(WHAT YOU SHOULD DO):
Nothing outside the range from the line with "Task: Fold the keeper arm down" to the line with "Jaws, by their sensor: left" belongs in the copy, and no pictures do either; repeat that range exactly.

(SOURCE MATERIAL):

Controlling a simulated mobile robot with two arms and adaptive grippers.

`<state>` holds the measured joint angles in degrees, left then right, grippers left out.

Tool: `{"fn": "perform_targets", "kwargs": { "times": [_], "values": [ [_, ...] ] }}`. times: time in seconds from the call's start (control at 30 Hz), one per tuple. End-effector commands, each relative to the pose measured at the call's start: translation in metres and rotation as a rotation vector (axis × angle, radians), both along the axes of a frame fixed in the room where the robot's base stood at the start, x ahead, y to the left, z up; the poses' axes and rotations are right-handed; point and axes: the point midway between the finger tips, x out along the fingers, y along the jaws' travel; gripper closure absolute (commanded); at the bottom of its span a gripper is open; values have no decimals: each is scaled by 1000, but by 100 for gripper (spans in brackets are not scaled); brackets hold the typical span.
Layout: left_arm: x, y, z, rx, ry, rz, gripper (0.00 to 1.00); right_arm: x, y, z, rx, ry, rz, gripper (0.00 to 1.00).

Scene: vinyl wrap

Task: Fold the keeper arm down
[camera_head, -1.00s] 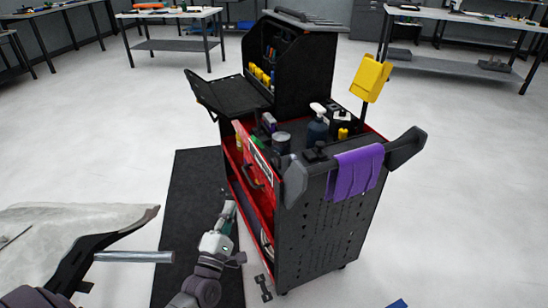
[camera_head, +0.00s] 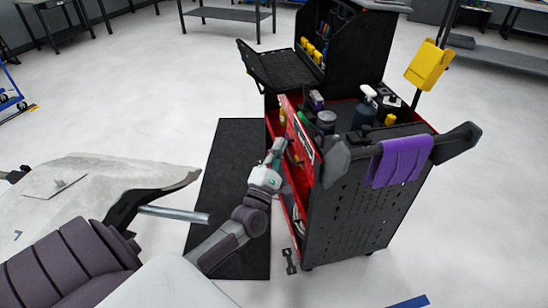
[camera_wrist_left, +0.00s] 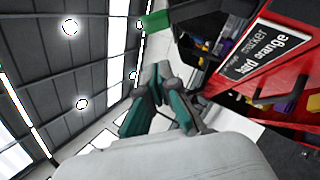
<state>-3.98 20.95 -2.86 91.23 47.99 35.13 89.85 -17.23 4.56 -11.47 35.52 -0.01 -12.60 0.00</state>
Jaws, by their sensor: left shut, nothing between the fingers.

* * *

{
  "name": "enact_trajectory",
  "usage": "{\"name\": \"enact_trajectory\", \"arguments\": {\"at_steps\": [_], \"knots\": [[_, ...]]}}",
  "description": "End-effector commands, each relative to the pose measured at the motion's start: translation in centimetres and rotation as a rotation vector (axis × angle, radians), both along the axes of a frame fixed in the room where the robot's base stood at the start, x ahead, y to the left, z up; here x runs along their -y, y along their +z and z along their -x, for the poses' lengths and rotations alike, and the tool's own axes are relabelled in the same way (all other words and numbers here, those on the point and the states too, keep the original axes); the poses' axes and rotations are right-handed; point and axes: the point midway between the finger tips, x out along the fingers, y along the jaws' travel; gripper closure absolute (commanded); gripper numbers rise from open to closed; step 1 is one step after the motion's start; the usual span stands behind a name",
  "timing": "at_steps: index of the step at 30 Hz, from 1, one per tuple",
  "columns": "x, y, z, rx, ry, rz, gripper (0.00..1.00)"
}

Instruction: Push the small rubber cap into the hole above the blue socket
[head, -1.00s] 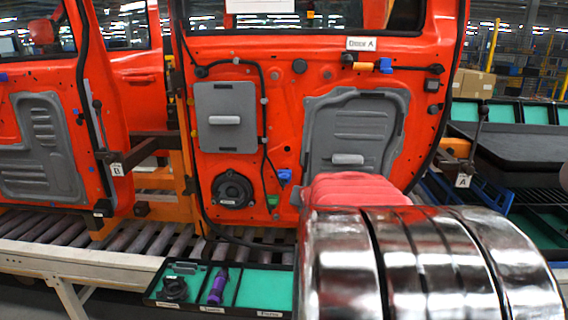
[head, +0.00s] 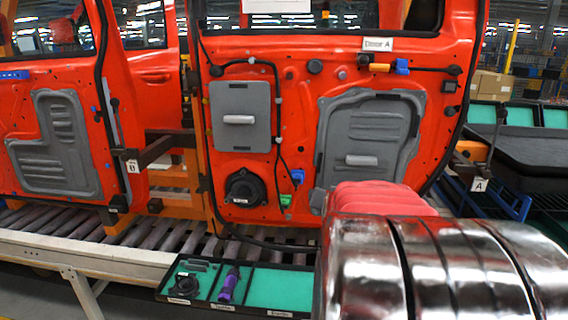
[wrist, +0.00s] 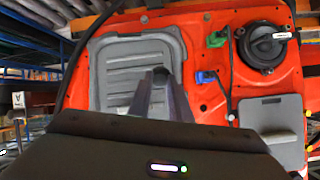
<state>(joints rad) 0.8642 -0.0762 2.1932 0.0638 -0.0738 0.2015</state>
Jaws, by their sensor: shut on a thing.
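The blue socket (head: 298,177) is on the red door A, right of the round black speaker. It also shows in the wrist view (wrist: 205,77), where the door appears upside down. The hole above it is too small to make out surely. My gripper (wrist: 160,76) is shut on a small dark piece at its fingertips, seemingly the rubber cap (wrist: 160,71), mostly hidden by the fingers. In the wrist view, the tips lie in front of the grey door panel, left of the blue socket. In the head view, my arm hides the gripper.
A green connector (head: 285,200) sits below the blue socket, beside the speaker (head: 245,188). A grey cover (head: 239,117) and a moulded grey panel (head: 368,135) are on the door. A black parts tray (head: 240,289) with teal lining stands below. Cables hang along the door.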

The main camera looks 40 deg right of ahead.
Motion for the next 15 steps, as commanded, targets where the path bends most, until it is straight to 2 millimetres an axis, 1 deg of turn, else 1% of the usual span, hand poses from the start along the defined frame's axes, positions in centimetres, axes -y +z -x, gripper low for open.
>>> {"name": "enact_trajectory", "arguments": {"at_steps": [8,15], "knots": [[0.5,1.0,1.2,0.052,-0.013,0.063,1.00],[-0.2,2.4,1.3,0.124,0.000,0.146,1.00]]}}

(SOLUTION TO THE PROBLEM):
Task: Fold the keeper arm down
[camera_head, -1.00s] 
[camera_head, +0.00s] 
[camera_wrist_left, +0.00s] 
<state>-3.98 20.95 -2.86 91.23 47.99 35.13 89.85 -17.23 4.56 -11.47 35.52 -0.01 -12.60 0.00</state>
Jaws, by their sensor: left shut, nothing between the fingers.

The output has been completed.